*AIM OF THE EXERCISE*: Return the material exactly as supplied, apart from the pictures, which are omitted.
══ RECORDED INFORMATION ══
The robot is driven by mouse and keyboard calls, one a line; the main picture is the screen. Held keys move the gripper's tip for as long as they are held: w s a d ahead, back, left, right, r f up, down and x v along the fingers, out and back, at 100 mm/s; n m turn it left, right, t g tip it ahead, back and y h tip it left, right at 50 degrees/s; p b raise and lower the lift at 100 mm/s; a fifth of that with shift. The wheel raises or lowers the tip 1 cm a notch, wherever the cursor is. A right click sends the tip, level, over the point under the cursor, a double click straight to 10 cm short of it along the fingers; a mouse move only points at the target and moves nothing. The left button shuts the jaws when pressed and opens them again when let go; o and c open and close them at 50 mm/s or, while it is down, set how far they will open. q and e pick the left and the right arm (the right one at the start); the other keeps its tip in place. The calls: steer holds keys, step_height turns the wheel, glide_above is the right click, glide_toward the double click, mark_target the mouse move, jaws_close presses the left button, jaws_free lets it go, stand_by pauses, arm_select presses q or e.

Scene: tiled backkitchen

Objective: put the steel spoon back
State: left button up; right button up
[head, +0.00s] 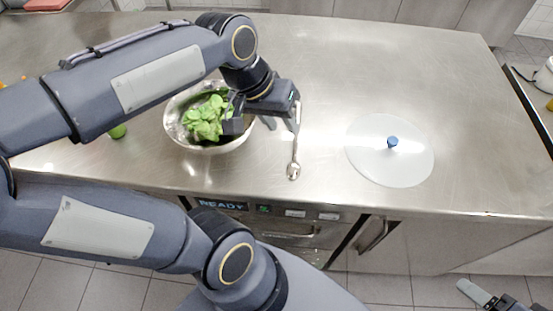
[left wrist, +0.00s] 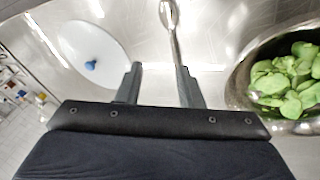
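The steel spoon (head: 294,150) lies on the steel counter right of the bowl, its rounded end toward the front edge. In the left wrist view the spoon (left wrist: 172,30) runs down toward the right-hand finger, and its handle end is hidden behind the gripper. My left gripper (head: 283,118) is over the handle end, with its fingers (left wrist: 159,84) spread apart. The handle shows close beside the inner side of one finger; I cannot tell whether they touch. Part of my right gripper (head: 488,298) shows at the bottom right corner, cut off by the frame.
A steel bowl (head: 172,128) of green leaves (head: 207,117) stands left of the spoon, close to my left gripper. A round translucent lid (head: 390,165) with a blue knob (head: 392,142) lies to the right. The counter (head: 400,70) behind the lid is clear.

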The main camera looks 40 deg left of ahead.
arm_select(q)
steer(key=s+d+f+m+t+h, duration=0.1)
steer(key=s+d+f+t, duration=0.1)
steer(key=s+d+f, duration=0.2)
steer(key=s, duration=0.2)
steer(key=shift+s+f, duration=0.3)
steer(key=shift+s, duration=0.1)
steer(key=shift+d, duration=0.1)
═══
*WRITTEN ANSWER*:
The robot is driven by mouse and keyboard calls, one a line; the main picture is the screen. Held keys move the gripper's tip for as long as they are held: w s a d ahead, back, left, right, r f up, down and x v along the fingers, out and back, at 100 mm/s; n m turn it left, right, t g tip it ahead, back and y h tip it left, right at 50 degrees/s; p b raise and lower the lift at 100 mm/s; a fifth of that with shift. The wheel raises or lowers the tip 1 cm a notch, wherever the cursor is. A right click sends the tip, level, over the point under the cursor, a double click straight to 10 cm short of it along the fingers; a mouse move only points at the target and moves nothing. The left button shuts the jaws when pressed and opens them again when let go; o and c open and close them at 50 mm/s or, while it is down, set how far they will open. q and e pick the left and the right arm (the right one at the start); the other keeps its tip in place. The calls: steer holds keys, step_height turns the wheel, glide_above is the right click, glide_toward the double click, mark_target the mouse move, jaws_close presses the left button, jaws_free lets it go, stand_by pauses, arm_select presses q or e.

Scene: tiled backkitchen

Objective: put the steel spoon back
State: left button up; right button up
[head, +0.00s] 
[left wrist, +0.00s] 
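The steel spoon (head: 294,150) lies on the steel counter right of the bowl, its rounded end toward the front edge. In the left wrist view the spoon (left wrist: 172,30) runs down toward the right-hand finger, and its handle end is hidden behind the gripper. My left gripper (head: 283,118) is over the handle end, with its fingers (left wrist: 159,84) spread apart. The handle shows close beside the inner side of one finger; I cannot tell whether they touch. Part of my right gripper (head: 488,298) shows at the bottom right corner, cut off by the frame.
A steel bowl (head: 172,128) of green leaves (head: 207,117) stands left of the spoon, close to my left gripper. A round translucent lid (head: 390,165) with a blue knob (head: 392,142) lies to the right. The counter (head: 400,70) behind the lid is clear.

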The main camera looks 40 deg left of ahead.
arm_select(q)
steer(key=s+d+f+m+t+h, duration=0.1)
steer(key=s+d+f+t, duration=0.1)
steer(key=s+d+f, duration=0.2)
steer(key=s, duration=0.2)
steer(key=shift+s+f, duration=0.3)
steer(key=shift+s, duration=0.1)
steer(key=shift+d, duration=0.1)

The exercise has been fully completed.